EXCERPTED RECORDS —
━━━━━━━━━━━━━━━━━━━━━━━━━━━━━━
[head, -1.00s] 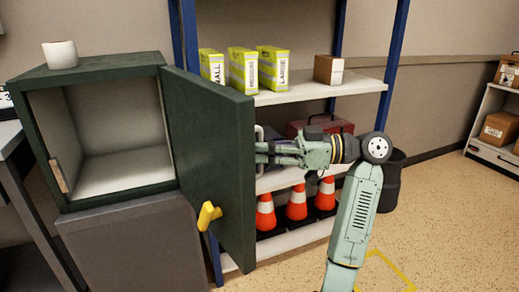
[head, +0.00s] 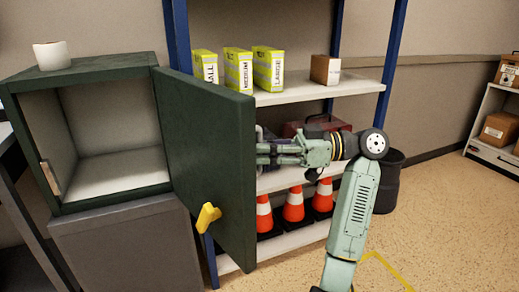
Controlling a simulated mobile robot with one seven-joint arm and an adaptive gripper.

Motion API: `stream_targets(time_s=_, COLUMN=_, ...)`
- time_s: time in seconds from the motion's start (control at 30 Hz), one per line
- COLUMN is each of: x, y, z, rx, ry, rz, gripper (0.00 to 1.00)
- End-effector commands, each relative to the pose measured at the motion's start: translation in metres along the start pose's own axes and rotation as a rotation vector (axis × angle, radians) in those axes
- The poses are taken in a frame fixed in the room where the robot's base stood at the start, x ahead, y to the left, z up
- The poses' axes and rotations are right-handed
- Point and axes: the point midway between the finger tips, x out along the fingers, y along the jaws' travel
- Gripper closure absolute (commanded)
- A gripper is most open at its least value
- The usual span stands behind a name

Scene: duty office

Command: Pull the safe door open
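The dark green safe (head: 104,78) stands on a grey cabinet at the left, and its empty inside shows. Its door (head: 198,140) is swung wide open on the right-hand side, with a yellow handle (head: 208,217) low on the face toward me. My gripper (head: 262,154) is to the right of the door, with its fingers pointing left at the door's free edge. The fingertips are partly hidden by the door edge, so I cannot tell whether they touch it or how far apart they are.
A blue-post shelf (head: 325,90) with yellow boxes (head: 238,68), a brown box (head: 325,70), a red case and orange cones (head: 293,204) stands behind the door and arm. A white roll (head: 52,56) sits on the safe.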

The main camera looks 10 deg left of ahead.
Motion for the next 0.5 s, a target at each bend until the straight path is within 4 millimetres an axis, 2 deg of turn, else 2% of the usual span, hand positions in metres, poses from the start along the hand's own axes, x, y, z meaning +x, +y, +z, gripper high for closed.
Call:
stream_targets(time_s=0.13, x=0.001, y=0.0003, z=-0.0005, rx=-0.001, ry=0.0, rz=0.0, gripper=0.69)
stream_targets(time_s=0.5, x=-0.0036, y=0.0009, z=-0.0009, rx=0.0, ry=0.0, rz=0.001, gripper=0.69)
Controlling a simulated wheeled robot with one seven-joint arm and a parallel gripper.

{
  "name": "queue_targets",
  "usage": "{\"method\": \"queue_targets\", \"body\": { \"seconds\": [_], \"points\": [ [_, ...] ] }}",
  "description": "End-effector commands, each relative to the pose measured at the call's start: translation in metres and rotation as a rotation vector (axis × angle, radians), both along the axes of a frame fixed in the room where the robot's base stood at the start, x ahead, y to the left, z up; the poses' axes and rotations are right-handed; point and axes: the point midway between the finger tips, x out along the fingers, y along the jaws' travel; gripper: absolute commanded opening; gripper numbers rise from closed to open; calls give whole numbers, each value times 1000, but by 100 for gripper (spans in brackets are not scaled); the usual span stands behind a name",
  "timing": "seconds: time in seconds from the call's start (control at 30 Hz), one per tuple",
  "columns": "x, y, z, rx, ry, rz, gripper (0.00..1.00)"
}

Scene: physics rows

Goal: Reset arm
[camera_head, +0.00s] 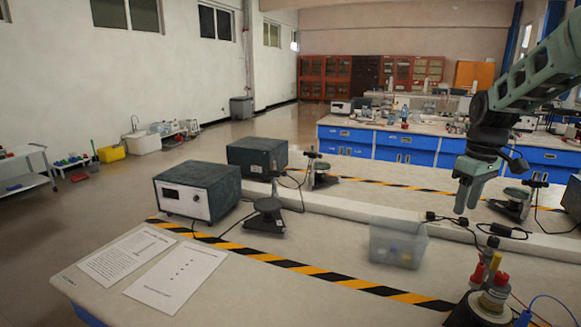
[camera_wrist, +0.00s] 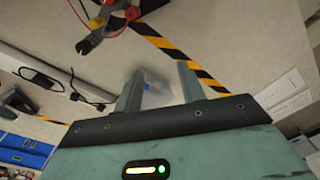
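My gripper (camera_head: 468,193) hangs from my green arm at the right in the head view, above the bench and right of the clear bin. In the wrist view my gripper (camera_wrist: 158,90) shows its two fingers apart with nothing held between them. The clear plastic bin (camera_head: 397,244) stands on the bench below and left of my gripper, with small blue and yellow items inside. The bin also shows in the wrist view (camera_wrist: 155,92) behind the fingers, partly hidden by them.
On the bench are a power box (camera_head: 197,190), two paper sheets (camera_head: 175,277), a black stand (camera_head: 265,216) and a device with red and yellow tops (camera_head: 492,290) at the front right. Yellow-black tape (camera_head: 310,270) crosses the bench. A raised ledge (camera_head: 345,207) runs behind the bin.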

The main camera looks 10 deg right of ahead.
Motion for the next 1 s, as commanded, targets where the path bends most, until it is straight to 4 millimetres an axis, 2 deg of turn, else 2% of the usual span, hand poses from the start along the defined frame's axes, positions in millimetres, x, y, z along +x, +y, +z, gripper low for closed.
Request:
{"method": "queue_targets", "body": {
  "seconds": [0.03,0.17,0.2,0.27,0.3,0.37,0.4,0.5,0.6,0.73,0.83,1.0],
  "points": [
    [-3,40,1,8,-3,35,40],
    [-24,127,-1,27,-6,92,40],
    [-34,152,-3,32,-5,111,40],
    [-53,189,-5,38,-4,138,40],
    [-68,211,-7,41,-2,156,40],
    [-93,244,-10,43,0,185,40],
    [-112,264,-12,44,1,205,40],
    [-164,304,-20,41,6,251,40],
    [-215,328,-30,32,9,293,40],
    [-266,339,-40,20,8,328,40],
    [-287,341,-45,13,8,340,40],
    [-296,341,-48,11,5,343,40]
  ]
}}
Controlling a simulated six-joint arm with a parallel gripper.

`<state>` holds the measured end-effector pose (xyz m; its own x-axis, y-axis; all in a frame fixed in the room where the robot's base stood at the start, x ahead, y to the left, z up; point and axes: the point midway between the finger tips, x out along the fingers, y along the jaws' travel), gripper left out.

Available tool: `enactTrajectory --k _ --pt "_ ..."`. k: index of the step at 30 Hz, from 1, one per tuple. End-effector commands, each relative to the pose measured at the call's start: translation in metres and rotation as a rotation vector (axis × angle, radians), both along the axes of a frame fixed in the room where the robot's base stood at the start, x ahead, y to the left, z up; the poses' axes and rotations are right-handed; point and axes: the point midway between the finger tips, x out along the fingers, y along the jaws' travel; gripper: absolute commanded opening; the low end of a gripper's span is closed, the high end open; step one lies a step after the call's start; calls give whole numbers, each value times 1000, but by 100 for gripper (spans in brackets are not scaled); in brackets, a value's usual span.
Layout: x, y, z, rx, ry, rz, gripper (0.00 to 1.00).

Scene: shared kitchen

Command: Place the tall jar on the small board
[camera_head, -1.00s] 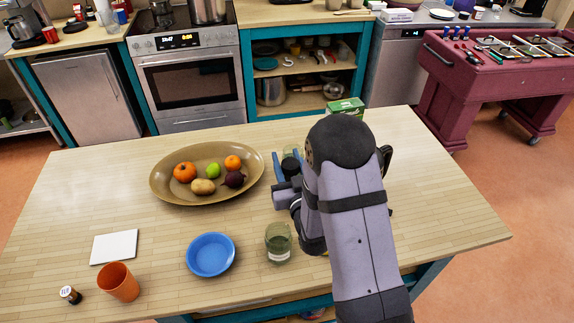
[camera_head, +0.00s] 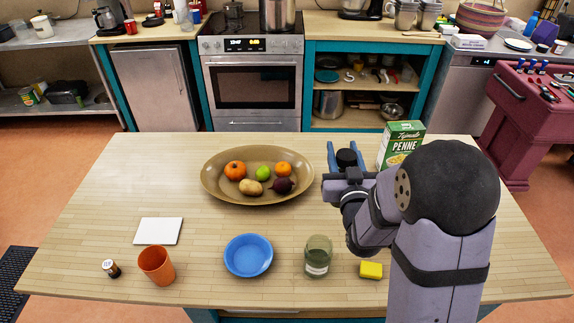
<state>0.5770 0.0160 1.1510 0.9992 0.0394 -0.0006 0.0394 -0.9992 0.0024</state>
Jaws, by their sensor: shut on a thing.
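The jar (camera_head: 346,159) shows only as a dark round lid between the blue fingers of my gripper (camera_head: 346,156), which is shut on it. The jar's body is mostly hidden by the gripper, and I cannot tell whether its base touches the table. They are at the right of the fruit dish. The small board (camera_head: 159,231) is a flat white square on the left of the table, bare on top and well away from my gripper.
A brown dish (camera_head: 222,188) of fruit and vegetables lies between jar and board. A blue bowl (camera_head: 248,256), green glass (camera_head: 318,256), yellow block (camera_head: 371,270), orange cup (camera_head: 156,266) and small bottle (camera_head: 111,268) stand in front. A penne box (camera_head: 402,139) is behind my gripper.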

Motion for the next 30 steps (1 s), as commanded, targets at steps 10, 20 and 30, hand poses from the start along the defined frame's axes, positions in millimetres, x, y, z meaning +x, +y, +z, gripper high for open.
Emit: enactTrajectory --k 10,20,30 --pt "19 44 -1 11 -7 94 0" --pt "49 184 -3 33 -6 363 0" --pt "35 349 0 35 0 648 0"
━━━━━━━━━━━━━━━━━━━━━━━━━━━━━━
Transcribe all of the records above character for character. Exclude the pictures.

OUTPUT BELOW —
[head, -1.00s] 
[head, +0.00s] 
Controlling a simulated mobile robot with one seven-joint arm and an adaptive gripper.

Motion API: `stream_targets(time_s=_, COLUMN=_, ...)`
- time_s: time in seconds from the motion's start (control at 30 Hz), one per line
- COLUMN is each of: x, y, z, rx, ry, rz, gripper (0.00 to 1.00)
- End-effector commands, each relative to the pose measured at the motion's start: translation in metres along the start pose's own axes and rotation as a rotation vector (axis × angle, radians) in those axes
- The poses are taken in a frame fixed in the room where the robot's base stood at the start, x ahead, y to the left, z up
- The poses' axes and rotations are right-handed
- Point and axes: the point midway between the finger tips, x out along the fingers, y along the jaws' travel
- Gripper closure absolute (commanded)
- A gripper is most open at its least value
- The usual span stands behind a name

Scene: duty office

Command: Pull the safe door open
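The dark green safe (head: 104,78) stands on a grey cabinet at the left, and its empty inside shows. Its door (head: 198,140) is swung wide open on the right-hand side, with a yellow handle (head: 208,217) low on the face toward me. My gripper (head: 262,154) is to the right of the door, with its fingers pointing left at the door's free edge. The fingertips are partly hidden by the door edge, so I cannot tell whether they touch it or how far apart they are.
A blue-post shelf (head: 325,90) with yellow boxes (head: 238,68), a brown box (head: 325,70), a red case and orange cones (head: 293,204) stands behind the door and arm. A white roll (head: 52,56) sits on the safe.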

The main camera looks 10 deg left of ahead.
Motion for the next 0.5 s, a target at each bend until the straight path is within 4 millimetres an axis, 2 deg of turn, else 2% of the usual span, hand positions in metres, poses from the start along the hand's own axes, x, y, z meaning +x, +y, +z, gripper high for closed.
Call:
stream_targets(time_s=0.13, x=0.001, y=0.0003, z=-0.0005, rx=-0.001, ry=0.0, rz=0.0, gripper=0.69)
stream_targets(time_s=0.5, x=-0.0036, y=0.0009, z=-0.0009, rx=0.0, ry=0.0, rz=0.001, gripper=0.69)
Controlling a simulated wheeled robot with one seven-joint arm and a parallel gripper.

{
  "name": "queue_targets",
  "usage": "{\"method\": \"queue_targets\", \"body\": { \"seconds\": [_], \"points\": [ [_, ...] ] }}",
  "description": "End-effector commands, each relative to the pose measured at the call's start: translation in metres and rotation as a rotation vector (axis × angle, radians), both along the axes of a frame fixed in the room where the robot's base stood at the start, x ahead, y to the left, z up; the poses' axes and rotations are right-handed; point and axes: the point midway between the finger tips, x out along the fingers, y along the jaws' travel; gripper: absolute commanded opening; gripper numbers rise from closed to open; calls give whole numbers, each value times 1000, but by 100 for gripper (spans in brackets are not scaled); the usual span stands behind a name",
  "timing": "seconds: time in seconds from the call's start (control at 30 Hz), one per tuple",
  "columns": "x, y, z, rx, ry, rz, gripper (0.00..1.00)"
}

Scene: physics rows

Goal: Reset arm
[camera_head, +0.00s] 
[camera_wrist, +0.00s] 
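My gripper (camera_head: 468,193) hangs from my green arm at the right in the head view, above the bench and right of the clear bin. In the wrist view my gripper (camera_wrist: 158,90) shows its two fingers apart with nothing held between them. The clear plastic bin (camera_head: 397,244) stands on the bench below and left of my gripper, with small blue and yellow items inside. The bin also shows in the wrist view (camera_wrist: 155,92) behind the fingers, partly hidden by them.
On the bench are a power box (camera_head: 197,190), two paper sheets (camera_head: 175,277), a black stand (camera_head: 265,216) and a device with red and yellow tops (camera_head: 492,290) at the front right. Yellow-black tape (camera_head: 310,270) crosses the bench. A raised ledge (camera_head: 345,207) runs behind the bin.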

The main camera looks 10 deg right of ahead.
Motion for the next 1 s, as commanded, targets where the path bends most, until it is straight to 4 millimetres an axis, 2 deg of turn, else 2% of the usual span, hand poses from the start along the defined frame's axes, positions in millimetres, x, y, z along +x, +y, +z, gripper low for closed.
Request:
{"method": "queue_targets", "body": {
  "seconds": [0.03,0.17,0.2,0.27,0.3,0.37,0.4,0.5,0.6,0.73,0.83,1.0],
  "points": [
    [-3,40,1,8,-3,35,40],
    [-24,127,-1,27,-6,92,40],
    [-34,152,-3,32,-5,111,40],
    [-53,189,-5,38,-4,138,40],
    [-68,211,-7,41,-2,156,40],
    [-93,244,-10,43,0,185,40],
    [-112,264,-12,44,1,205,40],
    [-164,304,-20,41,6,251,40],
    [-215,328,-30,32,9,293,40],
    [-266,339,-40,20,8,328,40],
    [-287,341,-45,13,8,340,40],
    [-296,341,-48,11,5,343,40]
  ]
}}
Controlling a simulated six-joint arm with a parallel gripper.

`<state>` holds the measured end-effector pose (xyz m; its own x-axis, y-axis; all in a frame fixed in the room where the robot's base stood at the start, x ahead, y to the left, z up; point and axes: the point midway between the finger tips, x out along the fingers, y along the jaws' travel), gripper left out.

Available tool: `enactTrajectory --k _ --pt "_ ..."`. k: index of the step at 30 Hz, from 1, one per tuple. End-effector commands, each relative to the pose measured at the call's start: translation in metres and rotation as a rotation vector (axis × angle, radians), both along the axes of a frame fixed in the room where the robot's base stood at the start, x ahead, y to the left, z up; the poses' axes and rotations are right-handed; point and axes: the point midway between the finger tips, x out along the fingers, y along the jaws' travel; gripper: absolute commanded opening; the low end of a gripper's span is closed, the high end open; step one lies a step after the call's start; calls give whole numbers, each value times 1000, but by 100 for gripper (spans in brackets are not scaled); in brackets, a value's usual span.
Layout: x, y, z, rx, ry, rz, gripper (0.00 to 1.00).

Scene: shared kitchen

Command: Place the tall jar on the small board
[camera_head, -1.00s] 
[camera_head, +0.00s] 
<state>0.5770 0.0160 1.1510 0.9992 0.0394 -0.0006 0.0394 -0.9992 0.0024</state>
Jaws, by their sensor: shut on a thing.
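The jar (camera_head: 346,159) shows only as a dark round lid between the blue fingers of my gripper (camera_head: 346,156), which is shut on it. The jar's body is mostly hidden by the gripper, and I cannot tell whether its base touches the table. They are at the right of the fruit dish. The small board (camera_head: 159,231) is a flat white square on the left of the table, bare on top and well away from my gripper.
A brown dish (camera_head: 222,188) of fruit and vegetables lies between jar and board. A blue bowl (camera_head: 248,256), green glass (camera_head: 318,256), yellow block (camera_head: 371,270), orange cup (camera_head: 156,266) and small bottle (camera_head: 111,268) stand in front. A penne box (camera_head: 402,139) is behind my gripper.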

Motion for the next 30 steps (1 s), as commanded, targets at steps 10, 20 and 30, hand poses from the start along the defined frame's axes, positions in millimetres, x, y, z meaning +x, +y, +z, gripper high for open.
Emit: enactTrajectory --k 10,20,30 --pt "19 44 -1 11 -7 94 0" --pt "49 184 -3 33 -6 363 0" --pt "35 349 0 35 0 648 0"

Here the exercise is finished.